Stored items
○ ○ ○ ○ ○ ○ ○

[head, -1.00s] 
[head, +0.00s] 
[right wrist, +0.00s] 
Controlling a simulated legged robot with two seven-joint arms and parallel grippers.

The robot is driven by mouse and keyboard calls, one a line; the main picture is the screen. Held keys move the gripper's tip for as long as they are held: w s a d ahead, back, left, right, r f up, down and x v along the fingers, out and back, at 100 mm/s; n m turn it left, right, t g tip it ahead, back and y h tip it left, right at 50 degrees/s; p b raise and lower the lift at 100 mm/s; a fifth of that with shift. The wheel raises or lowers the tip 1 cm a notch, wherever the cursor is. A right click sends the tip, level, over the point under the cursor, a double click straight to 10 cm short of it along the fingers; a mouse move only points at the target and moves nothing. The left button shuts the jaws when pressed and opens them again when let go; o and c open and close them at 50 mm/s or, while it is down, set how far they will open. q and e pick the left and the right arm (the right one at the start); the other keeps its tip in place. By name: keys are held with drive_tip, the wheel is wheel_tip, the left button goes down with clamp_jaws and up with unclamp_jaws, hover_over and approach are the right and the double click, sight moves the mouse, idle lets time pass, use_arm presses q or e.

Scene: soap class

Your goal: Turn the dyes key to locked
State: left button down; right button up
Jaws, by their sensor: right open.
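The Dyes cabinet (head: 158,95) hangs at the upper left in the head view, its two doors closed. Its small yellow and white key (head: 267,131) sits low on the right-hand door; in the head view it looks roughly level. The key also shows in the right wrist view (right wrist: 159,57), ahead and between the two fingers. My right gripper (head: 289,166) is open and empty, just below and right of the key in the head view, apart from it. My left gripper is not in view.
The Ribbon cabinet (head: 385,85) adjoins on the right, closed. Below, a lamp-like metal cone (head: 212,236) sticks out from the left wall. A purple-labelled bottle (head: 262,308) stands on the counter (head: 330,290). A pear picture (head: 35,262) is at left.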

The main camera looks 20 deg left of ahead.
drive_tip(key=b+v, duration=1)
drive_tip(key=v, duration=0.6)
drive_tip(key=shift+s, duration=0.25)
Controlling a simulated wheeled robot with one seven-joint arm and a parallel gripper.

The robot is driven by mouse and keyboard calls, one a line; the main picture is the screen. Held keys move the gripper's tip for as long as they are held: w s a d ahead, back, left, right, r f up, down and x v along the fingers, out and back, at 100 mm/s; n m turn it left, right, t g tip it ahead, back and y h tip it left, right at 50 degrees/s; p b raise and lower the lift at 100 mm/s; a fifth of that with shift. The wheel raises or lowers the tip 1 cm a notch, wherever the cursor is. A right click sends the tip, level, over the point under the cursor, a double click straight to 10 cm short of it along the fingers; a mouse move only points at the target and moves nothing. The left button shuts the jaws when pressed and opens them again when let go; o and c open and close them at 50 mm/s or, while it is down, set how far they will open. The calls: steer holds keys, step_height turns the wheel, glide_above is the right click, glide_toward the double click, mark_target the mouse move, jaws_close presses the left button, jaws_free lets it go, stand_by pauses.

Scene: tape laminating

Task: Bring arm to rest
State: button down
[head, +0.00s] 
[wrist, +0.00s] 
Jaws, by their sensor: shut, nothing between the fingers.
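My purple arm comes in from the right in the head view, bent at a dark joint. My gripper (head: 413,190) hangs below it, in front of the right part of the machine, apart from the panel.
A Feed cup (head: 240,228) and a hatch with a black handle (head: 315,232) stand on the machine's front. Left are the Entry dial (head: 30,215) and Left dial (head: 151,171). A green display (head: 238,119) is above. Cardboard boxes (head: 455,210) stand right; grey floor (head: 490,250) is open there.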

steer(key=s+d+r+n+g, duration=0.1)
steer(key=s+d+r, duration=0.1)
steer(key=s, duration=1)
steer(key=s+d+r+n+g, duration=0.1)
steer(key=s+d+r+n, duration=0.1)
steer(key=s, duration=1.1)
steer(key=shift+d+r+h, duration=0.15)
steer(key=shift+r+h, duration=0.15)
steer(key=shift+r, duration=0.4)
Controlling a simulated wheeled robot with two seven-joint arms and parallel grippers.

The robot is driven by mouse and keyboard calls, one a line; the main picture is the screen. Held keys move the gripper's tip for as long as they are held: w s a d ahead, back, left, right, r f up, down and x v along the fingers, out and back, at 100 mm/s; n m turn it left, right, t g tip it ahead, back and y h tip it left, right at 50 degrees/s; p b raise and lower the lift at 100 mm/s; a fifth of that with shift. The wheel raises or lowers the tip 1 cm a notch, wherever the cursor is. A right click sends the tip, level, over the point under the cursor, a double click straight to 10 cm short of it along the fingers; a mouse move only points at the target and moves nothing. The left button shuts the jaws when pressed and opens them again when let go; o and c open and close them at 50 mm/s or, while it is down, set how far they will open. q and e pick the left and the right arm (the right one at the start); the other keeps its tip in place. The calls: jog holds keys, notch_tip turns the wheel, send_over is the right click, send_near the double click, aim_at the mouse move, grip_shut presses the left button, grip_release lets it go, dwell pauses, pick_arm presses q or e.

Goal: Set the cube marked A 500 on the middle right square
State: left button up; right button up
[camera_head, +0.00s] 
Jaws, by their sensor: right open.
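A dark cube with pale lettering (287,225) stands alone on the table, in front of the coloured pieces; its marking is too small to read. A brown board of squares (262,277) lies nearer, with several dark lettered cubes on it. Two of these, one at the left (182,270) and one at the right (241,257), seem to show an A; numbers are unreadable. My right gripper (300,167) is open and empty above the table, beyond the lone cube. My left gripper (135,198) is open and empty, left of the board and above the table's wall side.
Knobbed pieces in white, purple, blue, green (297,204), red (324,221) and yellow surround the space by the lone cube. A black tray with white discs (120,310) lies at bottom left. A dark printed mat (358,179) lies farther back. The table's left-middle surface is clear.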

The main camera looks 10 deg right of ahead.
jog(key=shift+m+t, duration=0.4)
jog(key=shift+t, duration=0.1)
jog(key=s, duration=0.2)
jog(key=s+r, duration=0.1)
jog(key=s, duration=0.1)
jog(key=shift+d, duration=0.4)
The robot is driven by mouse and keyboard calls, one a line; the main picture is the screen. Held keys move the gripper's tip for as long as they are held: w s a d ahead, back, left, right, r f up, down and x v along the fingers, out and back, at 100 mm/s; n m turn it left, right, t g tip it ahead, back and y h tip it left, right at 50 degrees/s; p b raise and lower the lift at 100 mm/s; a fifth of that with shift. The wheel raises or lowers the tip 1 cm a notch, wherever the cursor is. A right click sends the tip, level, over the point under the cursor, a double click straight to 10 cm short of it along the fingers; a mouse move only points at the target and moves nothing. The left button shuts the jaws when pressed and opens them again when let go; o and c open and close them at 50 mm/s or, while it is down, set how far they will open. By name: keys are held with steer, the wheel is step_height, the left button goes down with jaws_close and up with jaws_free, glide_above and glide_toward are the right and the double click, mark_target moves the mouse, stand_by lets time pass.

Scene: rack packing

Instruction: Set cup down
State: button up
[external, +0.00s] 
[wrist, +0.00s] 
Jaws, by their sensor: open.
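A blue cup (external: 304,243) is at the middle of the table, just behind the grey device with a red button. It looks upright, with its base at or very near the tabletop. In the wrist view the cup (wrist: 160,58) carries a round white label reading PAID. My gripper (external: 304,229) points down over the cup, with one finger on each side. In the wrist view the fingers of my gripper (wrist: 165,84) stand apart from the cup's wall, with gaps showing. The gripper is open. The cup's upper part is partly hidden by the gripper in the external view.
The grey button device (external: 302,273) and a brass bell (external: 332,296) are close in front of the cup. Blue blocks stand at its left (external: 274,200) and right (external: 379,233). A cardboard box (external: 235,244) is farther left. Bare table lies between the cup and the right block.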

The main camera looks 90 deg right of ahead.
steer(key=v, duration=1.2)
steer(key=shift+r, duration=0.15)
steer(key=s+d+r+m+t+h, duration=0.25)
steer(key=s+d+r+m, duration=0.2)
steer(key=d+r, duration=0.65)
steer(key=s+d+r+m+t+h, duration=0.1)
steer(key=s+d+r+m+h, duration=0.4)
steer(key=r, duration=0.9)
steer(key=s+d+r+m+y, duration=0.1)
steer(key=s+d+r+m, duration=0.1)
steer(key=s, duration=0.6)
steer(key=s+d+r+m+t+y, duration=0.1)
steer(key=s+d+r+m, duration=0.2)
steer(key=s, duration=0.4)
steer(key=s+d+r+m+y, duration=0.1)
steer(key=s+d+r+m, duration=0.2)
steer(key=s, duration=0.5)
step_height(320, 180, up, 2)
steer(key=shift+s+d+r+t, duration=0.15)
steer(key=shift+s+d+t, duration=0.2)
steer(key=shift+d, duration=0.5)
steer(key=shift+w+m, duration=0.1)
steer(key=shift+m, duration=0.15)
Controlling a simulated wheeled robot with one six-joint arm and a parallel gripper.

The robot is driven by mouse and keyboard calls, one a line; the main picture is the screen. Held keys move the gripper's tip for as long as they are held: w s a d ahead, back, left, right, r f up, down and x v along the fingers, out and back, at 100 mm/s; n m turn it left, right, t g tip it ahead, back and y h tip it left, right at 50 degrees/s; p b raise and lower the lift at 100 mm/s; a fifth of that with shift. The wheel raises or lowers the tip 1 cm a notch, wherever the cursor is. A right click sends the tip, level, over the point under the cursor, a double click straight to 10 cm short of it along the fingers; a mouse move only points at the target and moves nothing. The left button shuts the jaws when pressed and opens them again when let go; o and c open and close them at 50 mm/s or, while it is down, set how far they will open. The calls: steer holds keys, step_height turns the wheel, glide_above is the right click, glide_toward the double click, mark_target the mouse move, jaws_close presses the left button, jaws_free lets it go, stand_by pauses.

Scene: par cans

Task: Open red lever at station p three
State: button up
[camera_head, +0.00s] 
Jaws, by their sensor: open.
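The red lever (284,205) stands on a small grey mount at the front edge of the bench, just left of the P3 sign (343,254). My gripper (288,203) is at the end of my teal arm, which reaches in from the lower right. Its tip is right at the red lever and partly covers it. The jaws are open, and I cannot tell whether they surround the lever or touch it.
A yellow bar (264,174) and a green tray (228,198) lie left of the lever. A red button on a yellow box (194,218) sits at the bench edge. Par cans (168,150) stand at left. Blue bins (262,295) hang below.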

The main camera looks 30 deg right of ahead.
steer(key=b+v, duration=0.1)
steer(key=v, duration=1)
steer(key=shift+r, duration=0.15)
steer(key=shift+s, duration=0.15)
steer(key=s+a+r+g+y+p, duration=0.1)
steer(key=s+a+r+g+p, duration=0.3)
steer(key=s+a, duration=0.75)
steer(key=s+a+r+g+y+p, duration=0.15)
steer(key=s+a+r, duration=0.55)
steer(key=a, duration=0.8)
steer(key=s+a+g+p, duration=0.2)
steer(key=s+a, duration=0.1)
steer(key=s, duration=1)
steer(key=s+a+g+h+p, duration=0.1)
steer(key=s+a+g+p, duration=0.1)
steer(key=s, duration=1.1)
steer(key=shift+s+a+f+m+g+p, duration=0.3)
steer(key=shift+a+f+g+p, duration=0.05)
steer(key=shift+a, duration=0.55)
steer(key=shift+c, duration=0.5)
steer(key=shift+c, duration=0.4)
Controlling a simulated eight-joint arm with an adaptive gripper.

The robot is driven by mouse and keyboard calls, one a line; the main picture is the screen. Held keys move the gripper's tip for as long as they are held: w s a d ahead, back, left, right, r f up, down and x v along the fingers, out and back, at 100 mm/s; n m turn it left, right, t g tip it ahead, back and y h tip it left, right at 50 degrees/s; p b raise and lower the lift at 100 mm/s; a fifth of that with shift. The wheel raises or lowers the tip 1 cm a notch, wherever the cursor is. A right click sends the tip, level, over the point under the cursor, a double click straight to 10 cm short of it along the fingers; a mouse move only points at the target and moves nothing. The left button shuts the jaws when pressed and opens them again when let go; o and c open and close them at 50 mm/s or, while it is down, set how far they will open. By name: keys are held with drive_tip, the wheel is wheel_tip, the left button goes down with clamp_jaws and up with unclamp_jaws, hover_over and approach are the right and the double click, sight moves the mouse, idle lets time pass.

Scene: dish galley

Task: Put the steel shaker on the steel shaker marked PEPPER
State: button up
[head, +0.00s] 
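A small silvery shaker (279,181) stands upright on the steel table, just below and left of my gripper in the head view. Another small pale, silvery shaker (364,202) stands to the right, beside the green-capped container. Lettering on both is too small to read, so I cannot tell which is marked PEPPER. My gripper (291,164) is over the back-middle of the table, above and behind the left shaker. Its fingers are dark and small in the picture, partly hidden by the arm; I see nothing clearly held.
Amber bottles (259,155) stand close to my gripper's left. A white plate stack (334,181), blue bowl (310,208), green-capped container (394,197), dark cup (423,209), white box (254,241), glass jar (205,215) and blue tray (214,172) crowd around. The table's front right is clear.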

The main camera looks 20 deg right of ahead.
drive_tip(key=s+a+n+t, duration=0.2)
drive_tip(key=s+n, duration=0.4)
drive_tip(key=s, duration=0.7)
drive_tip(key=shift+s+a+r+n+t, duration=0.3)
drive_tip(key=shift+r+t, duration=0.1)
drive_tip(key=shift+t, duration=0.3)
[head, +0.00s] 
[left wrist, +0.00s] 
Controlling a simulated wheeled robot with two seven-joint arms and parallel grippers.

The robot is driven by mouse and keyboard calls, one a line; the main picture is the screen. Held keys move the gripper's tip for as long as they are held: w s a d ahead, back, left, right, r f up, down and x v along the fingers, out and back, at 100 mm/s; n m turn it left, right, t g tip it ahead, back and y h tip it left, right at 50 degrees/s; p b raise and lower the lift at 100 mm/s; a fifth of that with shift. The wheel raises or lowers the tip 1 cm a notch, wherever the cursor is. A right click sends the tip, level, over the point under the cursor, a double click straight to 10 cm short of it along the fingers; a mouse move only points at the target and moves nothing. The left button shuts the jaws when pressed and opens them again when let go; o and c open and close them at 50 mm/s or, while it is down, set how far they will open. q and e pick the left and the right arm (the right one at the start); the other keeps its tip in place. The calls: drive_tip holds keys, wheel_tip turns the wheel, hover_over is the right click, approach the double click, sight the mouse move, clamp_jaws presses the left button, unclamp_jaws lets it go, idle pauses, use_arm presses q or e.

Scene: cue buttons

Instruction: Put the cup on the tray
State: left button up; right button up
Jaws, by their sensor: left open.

○ ○ ○ ○ ○ ○ ○

WORK INSTRUCTIONS:
Please print exactly what appears from the first line of the data through the line with "State: left button down; right button up", including both of those lines and nothing past them.

THE REPLY:
[head, -1.00s] 
[head, +0.00s] 
[right wrist, +0.00s] 
Controlling a simulated legged robot with two seven-joint arms and parallel grippers.

The robot is driven by mouse and keyboard calls, one a line; the main picture is the screen. Held keys move the gripper's tip for as long as they are held: w s a d ahead, back, left, right, r f up, down and x v along the fingers, out and back, at 100 mm/s; n m turn it left, right, t g tip it ahead, back and y h tip it left, right at 50 degrees/s; p b raise and lower the lift at 100 mm/s; a fifth of that with shift. The wheel raises or lowers the tip 1 cm a notch, wherever the cursor is. A right click sends the tip, level, over the point under the cursor, a double click straight to 10 cm short of it along the fingers; a mouse move only points at the target and moves nothing. The left button shuts the jaws when pressed and opens them again when let go; o and c open and close them at 50 mm/s or, while it is down, set how far they will open. q and e pick the left and the right arm (the right one at the start); the other keeps its tip in place. By name: keys are held with drive_tip, the wheel is wheel_tip, the left button goes down with clamp_jaws and up with unclamp_jaws, hover_over and approach are the right and the double click, sight moves the mouse, idle lets time pass, use_arm presses q or e.

Scene: soap class

Your goal: Turn the dyes key to locked
State: left button down; right button up

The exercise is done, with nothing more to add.